Anyone familiar with Chatman’s other work—particularly the corrupted kids’ show Wonder Showzen—will find Final Flesh oddly familiar, despite its novelty as the first work-for-hire exquisite-corpse avant-porn movie. One of Wonder Showzen’s favourite tricks was to use children as mouthpieces for taboo subjects, from capitalist exploitation to racism and religion. The porn stars used here seem equally oblivious about the meaning of the words they recite. Still, they play along as best they can. Mundane actions are performed with exaggerated sensuality, no matter how inappropriate—one woman moans with orgasmic pleasure as she shakes a jar of milk, while her bored male partner looks off screen, perhaps to a clock or mystified fluffer. Yet for all their evident confusion and boredom the performers are eager to please. There’s a sense of duty behind their actions that can only come from the conviction that someone, somewhere is watching you and masturbating furiously. I can’t quite fathom what a belief like that must do to a person’s behaviour (to say nothing of their mental well-being), but this film hints at the answer.
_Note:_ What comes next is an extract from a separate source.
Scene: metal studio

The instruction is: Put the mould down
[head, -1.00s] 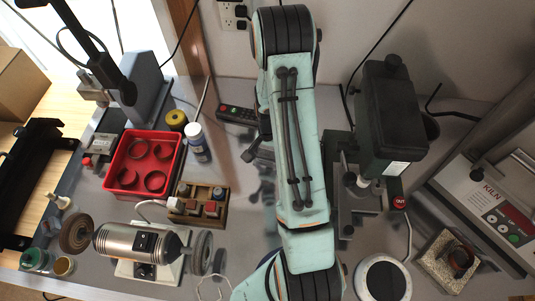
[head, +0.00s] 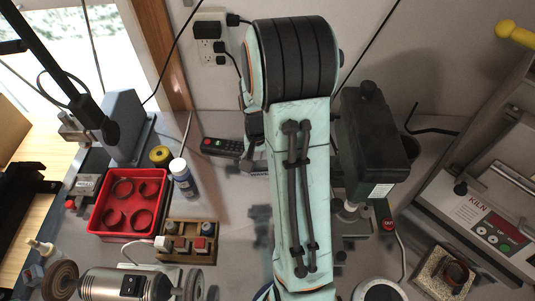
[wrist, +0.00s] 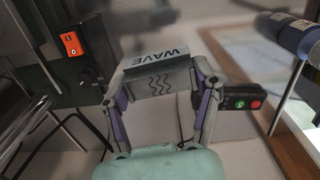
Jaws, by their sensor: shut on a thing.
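The mould (wrist: 160,80) is a grey block marked "WAVE" with wavy lines on its face. In the wrist view it sits between the two fingers of my gripper (wrist: 162,82), which is shut on it. I cannot tell whether the mould touches any surface.
A wooden rack (head: 188,258) with several small blocks stands left of my arm. A red tray (head: 103,229) holds several dark rings. A bottle (head: 182,178) and a remote (head: 222,148) stand behind. A dark machine (head: 372,140) and a kiln (head: 490,215) are on the right.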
This all sounds a little creepy and exploitative, I’m sure, and there’s no denying the twinge of discomfort that comes from watching these endlessly pliable human puppets. One can only wonder at what strange fetishes they must regularly be called upon to satisfy, because they do Chatman’s bidding with nary a hint of surprise or even emotion (aside from the flicker of a laugh from one woman as she describes the camera as “a portal to pure love” and then breathes on the lens). But the final result is funny, fascinating, and more provocative than any of the puerile jokes being recited. These people are meat puppets without an inkling of who pulls the strings or why. They’re utterly powerless, and the only defense against that horror is to laugh at what you see.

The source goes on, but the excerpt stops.